Quem escreveu assim foi o padre António Vieira: «Valei-me, Senhor, que não há paciência para tolerar, que ser homicida e ladrão, não seja argumento de ser judeu, e o seja ser devoto e pio!»

O padre António Vieira escreve assim numa carta que tem o título "Notícias recôndidas do modo de
proceder a Inquisição com os seus presos".(1) O alvo da sua crítica é a Inquisição, o Santo Ofício da Inquisição, e a irracionalidade dos seus procedimentos e julgamentos, em que é maior razão para condenar um judeu o ser pio e devoto do que criminoso a sério, homicida ou ladrão. O padre António Vieira pretende denunciar a prática da perseguição dos judeus pela Inquisição (ou sejam a Igreja do Papa de Roma), sendo tal perseguição baseada não em actos praticados pelos perseguidos, mas em preconceitos arraigados e irracionais, em que até mesmo virtudes são transformadas em suspeitas.

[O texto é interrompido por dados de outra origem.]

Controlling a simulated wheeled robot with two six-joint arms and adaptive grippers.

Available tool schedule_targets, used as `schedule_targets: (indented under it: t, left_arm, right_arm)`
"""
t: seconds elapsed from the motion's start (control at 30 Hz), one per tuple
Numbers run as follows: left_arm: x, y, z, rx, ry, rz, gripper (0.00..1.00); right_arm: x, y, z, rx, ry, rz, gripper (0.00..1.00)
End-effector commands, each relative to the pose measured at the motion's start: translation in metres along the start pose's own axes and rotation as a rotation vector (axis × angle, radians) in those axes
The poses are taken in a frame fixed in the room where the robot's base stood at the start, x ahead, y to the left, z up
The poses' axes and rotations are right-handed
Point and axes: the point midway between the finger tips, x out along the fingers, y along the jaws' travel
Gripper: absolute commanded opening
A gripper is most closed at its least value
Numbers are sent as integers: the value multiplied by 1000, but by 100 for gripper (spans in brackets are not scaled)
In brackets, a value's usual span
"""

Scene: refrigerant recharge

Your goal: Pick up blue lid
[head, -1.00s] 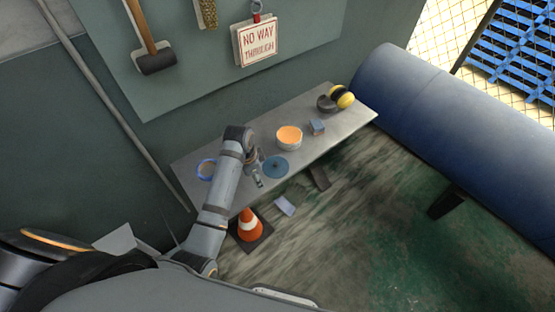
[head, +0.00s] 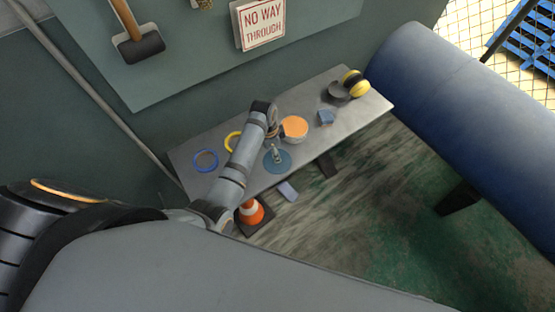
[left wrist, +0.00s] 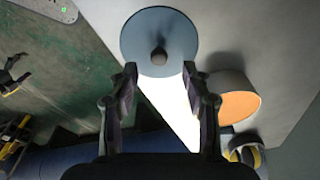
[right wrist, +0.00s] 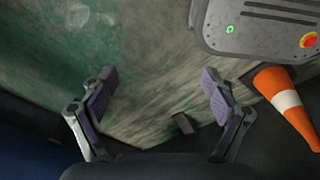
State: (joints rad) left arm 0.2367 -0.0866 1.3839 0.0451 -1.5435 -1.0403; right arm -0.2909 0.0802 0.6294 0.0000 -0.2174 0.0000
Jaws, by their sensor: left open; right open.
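The blue lid (head: 284,167) is a flat round disc lying on the grey bench near its front edge. In the left wrist view the lid (left wrist: 179,30) lies ahead of the fingertips, with its dark round knob (left wrist: 159,56) between them in the picture. My left gripper (head: 276,153) is over the lid in the head view and partly hides it. It is open and empty, and the left wrist view shows its two fingers (left wrist: 158,72) apart. My right gripper (right wrist: 159,80) is open and empty above the green floor.
A traffic cone (head: 250,211) stands on the floor in front.

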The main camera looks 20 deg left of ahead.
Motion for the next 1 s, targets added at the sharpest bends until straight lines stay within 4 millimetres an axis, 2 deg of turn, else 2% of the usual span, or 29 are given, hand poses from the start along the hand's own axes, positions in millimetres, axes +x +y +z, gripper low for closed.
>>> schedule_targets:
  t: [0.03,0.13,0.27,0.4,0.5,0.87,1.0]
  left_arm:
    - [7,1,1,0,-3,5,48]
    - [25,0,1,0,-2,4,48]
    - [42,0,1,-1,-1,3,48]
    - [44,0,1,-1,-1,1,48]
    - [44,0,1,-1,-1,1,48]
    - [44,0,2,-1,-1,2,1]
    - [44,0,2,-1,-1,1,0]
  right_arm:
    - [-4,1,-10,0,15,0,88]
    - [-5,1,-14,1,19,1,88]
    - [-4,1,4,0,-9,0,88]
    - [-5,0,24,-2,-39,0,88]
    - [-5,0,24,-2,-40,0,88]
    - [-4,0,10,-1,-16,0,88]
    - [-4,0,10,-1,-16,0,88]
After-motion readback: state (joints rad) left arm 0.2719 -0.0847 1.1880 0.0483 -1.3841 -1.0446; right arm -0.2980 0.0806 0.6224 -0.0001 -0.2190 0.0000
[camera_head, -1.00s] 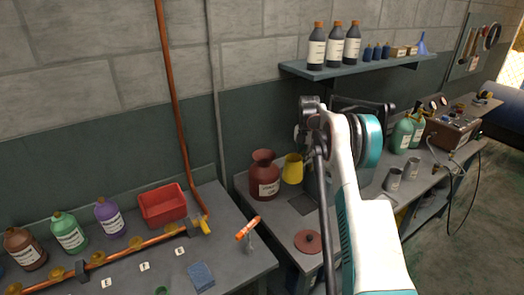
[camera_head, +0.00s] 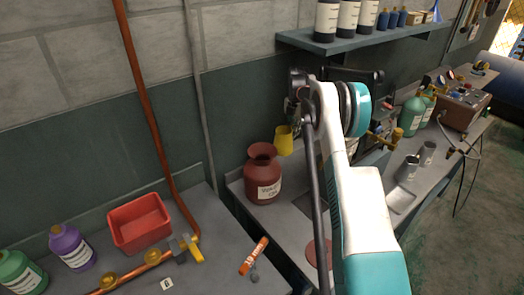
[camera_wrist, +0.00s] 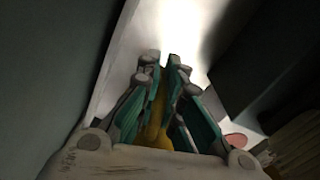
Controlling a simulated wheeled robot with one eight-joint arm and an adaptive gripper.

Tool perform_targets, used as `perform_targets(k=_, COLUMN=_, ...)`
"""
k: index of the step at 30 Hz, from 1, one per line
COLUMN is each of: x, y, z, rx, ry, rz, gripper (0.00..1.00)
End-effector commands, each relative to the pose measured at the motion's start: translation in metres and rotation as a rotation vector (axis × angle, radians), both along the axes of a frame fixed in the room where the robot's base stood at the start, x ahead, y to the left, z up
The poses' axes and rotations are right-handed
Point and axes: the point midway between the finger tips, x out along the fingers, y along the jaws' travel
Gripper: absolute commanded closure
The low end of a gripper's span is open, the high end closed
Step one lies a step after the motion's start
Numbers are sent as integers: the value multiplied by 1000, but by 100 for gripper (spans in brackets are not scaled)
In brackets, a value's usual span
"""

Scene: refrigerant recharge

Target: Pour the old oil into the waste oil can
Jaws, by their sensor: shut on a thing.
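The waste oil can (camera_head: 263,178) is a dark red, labelled jug with a flared open mouth, upright on the bench. A yellow cup (camera_head: 284,141) is raised just right of the can's mouth, apart from it and slightly tilted. My gripper (camera_wrist: 160,65) is shut on the yellow cup, which shows as a yellow strip between the fingers in the wrist view (camera_wrist: 157,122). In the head view my arm hides much of the gripper. The oil inside the cup cannot be seen.
The left bench holds a red bin (camera_head: 140,224), a copper pipe with a yellow valve handle (camera_head: 192,250) and an orange marker-like item (camera_head: 254,255). A wall shelf (camera_head: 360,42) with bottles is above. Green bottles (camera_head: 411,116) and metal cups (camera_head: 407,168) stand to the right.

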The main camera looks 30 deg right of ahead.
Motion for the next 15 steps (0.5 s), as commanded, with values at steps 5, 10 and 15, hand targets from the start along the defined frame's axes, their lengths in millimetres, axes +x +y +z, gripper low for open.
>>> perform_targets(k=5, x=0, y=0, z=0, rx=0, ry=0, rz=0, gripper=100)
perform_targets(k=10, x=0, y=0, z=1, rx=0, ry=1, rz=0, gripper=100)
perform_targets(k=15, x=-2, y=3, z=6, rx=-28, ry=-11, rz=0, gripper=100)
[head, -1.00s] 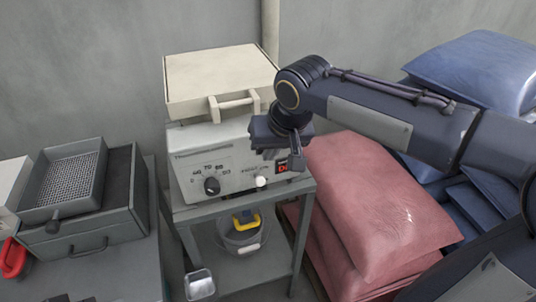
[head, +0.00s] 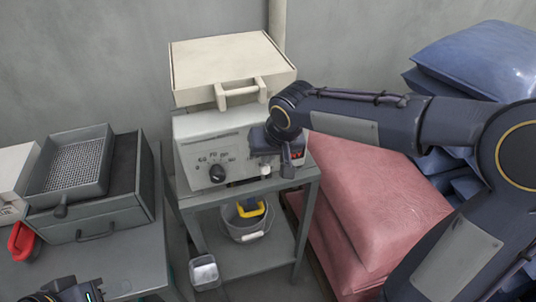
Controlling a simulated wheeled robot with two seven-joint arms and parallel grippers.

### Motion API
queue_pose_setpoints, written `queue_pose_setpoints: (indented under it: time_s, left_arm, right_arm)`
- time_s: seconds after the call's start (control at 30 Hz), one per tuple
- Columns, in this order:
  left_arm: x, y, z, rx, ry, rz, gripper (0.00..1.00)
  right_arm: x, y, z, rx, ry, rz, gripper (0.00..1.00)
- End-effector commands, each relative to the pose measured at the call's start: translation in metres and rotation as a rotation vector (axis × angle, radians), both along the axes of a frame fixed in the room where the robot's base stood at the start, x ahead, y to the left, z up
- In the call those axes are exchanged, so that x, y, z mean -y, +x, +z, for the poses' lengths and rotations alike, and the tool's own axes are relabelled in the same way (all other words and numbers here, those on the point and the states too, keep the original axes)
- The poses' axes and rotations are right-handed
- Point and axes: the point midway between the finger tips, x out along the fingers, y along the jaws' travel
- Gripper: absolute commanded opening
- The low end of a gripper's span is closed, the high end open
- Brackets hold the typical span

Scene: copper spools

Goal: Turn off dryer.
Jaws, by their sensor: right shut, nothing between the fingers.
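The dryer (head: 190,150) is a pale box with a raised cream lid (head: 215,68) and a front handle, on a grey metal stand. Its front panel has a black dial (head: 217,173) with a printed scale and a small white knob (head: 266,170). A red display (head: 298,154) is mostly hidden behind my right gripper. My right gripper (head: 288,172) is shut and empty in front of the panel's right part, just right of the white knob; I cannot tell if it touches. Part of my left gripper (head: 72,292) shows at the bottom left edge; its fingers are unclear.
A grey bucket (head: 245,228) with a yellow item stands on the stand's lower shelf. Left is a table with a sieve box (head: 80,170) and a red object (head: 22,242). Pink (head: 365,205) and blue sacks (head: 480,60) lie right.

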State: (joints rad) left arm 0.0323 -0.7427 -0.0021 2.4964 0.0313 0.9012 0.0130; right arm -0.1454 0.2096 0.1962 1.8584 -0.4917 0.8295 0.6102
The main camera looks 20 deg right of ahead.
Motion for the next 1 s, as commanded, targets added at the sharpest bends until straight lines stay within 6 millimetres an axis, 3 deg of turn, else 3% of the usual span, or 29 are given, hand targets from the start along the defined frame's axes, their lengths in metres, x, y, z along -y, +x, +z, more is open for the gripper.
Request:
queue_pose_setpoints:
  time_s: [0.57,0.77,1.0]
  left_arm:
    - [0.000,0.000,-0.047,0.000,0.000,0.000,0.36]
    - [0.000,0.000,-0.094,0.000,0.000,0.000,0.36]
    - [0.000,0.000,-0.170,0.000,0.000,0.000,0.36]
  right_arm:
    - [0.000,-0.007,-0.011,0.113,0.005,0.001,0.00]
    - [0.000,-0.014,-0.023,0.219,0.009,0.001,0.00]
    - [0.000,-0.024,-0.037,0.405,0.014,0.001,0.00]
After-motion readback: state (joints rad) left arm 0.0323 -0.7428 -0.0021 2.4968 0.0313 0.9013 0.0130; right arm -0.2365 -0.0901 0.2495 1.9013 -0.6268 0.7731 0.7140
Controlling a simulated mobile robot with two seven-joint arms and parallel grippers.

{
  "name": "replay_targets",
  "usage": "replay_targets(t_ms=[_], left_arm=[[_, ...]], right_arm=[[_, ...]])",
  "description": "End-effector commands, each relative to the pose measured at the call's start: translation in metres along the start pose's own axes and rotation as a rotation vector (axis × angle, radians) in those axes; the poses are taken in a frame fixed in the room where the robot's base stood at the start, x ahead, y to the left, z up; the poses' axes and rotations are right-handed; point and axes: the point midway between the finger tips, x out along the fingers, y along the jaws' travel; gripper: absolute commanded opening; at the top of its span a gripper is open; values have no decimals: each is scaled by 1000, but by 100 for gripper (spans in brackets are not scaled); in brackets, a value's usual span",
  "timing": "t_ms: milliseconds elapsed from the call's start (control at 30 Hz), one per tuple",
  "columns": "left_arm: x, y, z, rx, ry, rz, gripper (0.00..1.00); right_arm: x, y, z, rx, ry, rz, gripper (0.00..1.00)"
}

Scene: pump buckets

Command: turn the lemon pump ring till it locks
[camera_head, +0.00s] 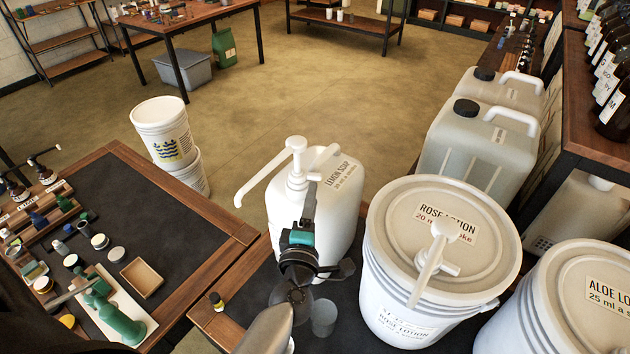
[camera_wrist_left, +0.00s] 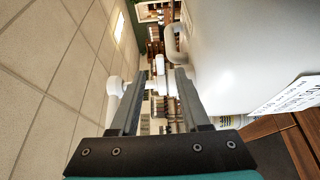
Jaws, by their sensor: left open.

Um pouco mais à frente, o padre António Vieira escreve assim: «Duas impiedades se devem advertir no estilo do novo regimento em a dita dilação, e é necessária a paciência do santo Job para as tolerar».

Se eu estou a ler bem as palavras de Vieira, ele está, mais uma vez, a atacar, denunciando, a Inquisição. Vieira chama a atenção para duas "impiedades", ou seja, duas graves injustiças no novo regimento jurídico da Inquisição; e o termo "dilação" diz respeito ao prolongamento do tempo de prisão ou ao próprio processo judicial, que era frequentemente arbitrário e injusto.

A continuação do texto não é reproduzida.